**Given exercise:** Begin at the line containing "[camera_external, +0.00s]" and stop at the line containing "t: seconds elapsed"; copy those lines exactly, ends included, and nothing else.

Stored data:
........

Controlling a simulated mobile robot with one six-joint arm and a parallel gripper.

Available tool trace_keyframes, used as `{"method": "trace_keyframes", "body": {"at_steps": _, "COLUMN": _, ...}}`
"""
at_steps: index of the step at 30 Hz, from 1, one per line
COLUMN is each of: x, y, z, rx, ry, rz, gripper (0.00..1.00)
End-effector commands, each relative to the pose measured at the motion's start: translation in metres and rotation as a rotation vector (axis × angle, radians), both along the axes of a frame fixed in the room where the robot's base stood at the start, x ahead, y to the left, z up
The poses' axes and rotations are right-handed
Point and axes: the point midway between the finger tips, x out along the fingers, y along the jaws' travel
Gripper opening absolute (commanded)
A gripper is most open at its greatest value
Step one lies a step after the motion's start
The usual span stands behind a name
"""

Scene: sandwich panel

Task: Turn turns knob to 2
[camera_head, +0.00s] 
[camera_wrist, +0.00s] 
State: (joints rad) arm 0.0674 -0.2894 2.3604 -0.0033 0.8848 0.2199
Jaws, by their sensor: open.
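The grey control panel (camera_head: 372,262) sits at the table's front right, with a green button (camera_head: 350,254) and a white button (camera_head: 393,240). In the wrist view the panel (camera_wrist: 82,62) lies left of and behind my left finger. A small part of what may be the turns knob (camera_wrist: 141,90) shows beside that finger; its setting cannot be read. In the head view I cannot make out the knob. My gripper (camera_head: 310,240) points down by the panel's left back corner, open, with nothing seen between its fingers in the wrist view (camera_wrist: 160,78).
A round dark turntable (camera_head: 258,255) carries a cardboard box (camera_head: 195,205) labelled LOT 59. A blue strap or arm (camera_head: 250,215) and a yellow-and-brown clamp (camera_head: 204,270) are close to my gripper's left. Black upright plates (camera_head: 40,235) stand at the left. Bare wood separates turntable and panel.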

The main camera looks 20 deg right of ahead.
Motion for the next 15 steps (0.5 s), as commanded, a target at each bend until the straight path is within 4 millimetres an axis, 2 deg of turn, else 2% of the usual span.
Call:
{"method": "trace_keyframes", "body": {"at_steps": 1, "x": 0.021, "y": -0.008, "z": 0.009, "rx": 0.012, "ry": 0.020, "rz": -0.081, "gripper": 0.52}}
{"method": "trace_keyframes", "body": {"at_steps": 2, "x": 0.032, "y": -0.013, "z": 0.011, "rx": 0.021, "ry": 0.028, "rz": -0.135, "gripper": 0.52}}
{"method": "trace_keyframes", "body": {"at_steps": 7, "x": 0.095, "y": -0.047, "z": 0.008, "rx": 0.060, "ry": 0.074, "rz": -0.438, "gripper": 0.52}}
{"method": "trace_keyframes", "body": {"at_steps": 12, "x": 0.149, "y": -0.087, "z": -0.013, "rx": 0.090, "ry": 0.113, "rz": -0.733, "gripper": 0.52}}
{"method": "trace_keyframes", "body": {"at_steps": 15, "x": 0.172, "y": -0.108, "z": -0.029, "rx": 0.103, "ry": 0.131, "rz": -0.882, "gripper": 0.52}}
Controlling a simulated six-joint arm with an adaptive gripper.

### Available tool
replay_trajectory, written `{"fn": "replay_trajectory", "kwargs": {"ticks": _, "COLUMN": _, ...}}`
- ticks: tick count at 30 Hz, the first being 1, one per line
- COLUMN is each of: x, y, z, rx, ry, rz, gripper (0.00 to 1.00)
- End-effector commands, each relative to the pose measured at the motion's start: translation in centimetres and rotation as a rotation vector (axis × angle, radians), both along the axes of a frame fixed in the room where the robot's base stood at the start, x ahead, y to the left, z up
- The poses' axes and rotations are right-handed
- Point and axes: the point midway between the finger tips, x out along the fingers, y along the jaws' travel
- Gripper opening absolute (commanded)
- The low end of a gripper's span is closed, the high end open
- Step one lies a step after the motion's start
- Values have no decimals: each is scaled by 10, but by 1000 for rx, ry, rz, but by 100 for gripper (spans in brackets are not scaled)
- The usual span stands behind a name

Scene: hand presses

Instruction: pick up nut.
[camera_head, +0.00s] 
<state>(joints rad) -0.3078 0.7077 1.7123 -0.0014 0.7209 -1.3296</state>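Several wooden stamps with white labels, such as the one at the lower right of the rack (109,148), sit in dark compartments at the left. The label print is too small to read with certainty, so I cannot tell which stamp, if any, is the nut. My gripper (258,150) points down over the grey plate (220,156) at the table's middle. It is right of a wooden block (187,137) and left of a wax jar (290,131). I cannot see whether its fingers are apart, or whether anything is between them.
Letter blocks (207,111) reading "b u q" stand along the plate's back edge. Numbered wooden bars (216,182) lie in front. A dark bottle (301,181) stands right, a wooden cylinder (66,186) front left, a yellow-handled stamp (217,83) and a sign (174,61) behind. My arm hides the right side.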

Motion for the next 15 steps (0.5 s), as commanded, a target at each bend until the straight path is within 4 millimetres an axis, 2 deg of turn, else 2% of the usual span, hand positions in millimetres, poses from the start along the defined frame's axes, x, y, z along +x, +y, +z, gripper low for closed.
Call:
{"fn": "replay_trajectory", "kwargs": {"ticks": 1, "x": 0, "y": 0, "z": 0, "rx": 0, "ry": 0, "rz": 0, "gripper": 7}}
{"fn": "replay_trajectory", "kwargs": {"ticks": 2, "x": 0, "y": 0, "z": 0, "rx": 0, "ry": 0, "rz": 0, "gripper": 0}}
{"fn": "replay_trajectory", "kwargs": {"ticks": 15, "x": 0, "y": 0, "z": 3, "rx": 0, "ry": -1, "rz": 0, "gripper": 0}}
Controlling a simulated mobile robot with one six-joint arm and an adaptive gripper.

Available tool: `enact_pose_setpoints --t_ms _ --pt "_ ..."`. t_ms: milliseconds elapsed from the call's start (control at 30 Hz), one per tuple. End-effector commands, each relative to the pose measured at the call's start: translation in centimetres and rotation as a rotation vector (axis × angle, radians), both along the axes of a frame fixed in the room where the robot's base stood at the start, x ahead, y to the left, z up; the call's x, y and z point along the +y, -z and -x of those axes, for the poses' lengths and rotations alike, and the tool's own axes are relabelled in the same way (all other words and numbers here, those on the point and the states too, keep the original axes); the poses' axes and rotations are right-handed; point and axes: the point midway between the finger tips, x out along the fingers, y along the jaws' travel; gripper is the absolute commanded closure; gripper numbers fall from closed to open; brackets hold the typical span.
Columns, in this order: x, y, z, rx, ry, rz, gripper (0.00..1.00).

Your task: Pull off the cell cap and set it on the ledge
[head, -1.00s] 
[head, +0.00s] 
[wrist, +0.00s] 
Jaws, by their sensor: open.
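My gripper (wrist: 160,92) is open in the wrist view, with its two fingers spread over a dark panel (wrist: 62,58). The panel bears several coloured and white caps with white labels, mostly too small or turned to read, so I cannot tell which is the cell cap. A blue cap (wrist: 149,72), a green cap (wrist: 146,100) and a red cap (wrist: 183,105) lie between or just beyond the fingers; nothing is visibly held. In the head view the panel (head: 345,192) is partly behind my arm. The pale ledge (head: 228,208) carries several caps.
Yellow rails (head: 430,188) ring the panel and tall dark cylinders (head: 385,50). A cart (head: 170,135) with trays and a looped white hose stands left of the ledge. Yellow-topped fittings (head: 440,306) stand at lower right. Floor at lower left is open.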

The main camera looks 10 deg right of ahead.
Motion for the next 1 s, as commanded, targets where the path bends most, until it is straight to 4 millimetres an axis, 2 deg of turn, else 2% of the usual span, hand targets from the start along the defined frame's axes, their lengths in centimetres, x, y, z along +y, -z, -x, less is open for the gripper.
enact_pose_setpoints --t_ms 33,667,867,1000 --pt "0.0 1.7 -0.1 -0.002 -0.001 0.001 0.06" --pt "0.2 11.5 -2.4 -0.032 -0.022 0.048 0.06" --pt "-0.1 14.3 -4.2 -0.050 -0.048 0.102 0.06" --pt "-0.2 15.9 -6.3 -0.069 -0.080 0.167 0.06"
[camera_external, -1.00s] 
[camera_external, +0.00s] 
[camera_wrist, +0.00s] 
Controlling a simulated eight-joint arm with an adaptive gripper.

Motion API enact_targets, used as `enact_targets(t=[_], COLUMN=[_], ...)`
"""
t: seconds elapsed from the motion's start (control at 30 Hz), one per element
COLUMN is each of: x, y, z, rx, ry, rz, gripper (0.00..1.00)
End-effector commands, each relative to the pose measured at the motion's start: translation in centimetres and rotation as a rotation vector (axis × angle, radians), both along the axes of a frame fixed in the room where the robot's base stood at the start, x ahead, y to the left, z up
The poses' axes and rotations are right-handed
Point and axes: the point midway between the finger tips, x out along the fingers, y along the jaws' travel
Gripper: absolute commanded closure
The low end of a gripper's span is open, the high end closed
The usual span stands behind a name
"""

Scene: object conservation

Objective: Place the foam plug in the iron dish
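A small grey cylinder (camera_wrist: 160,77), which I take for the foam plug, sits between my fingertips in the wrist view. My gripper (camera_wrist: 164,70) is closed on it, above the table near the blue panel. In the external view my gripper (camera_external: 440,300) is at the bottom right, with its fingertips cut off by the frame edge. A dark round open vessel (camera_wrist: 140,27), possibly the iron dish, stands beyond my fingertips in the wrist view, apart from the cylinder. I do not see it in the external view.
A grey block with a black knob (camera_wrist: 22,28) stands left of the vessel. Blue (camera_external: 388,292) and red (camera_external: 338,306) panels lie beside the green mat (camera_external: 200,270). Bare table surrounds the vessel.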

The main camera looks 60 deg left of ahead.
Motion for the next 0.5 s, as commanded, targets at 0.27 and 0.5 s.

........

**Response for this exercise:**
[camera_external, +0.00s] 
[camera_wrist, +0.00s] 
Controlling a simulated eight-joint arm with an adaptive gripper.

Motion API enact_targets, used as `enact_targets(t=[_], COLUMN=[_], ...)`
"""
t: seconds elapsed from the motion's start (control at 30 Hz), one per element

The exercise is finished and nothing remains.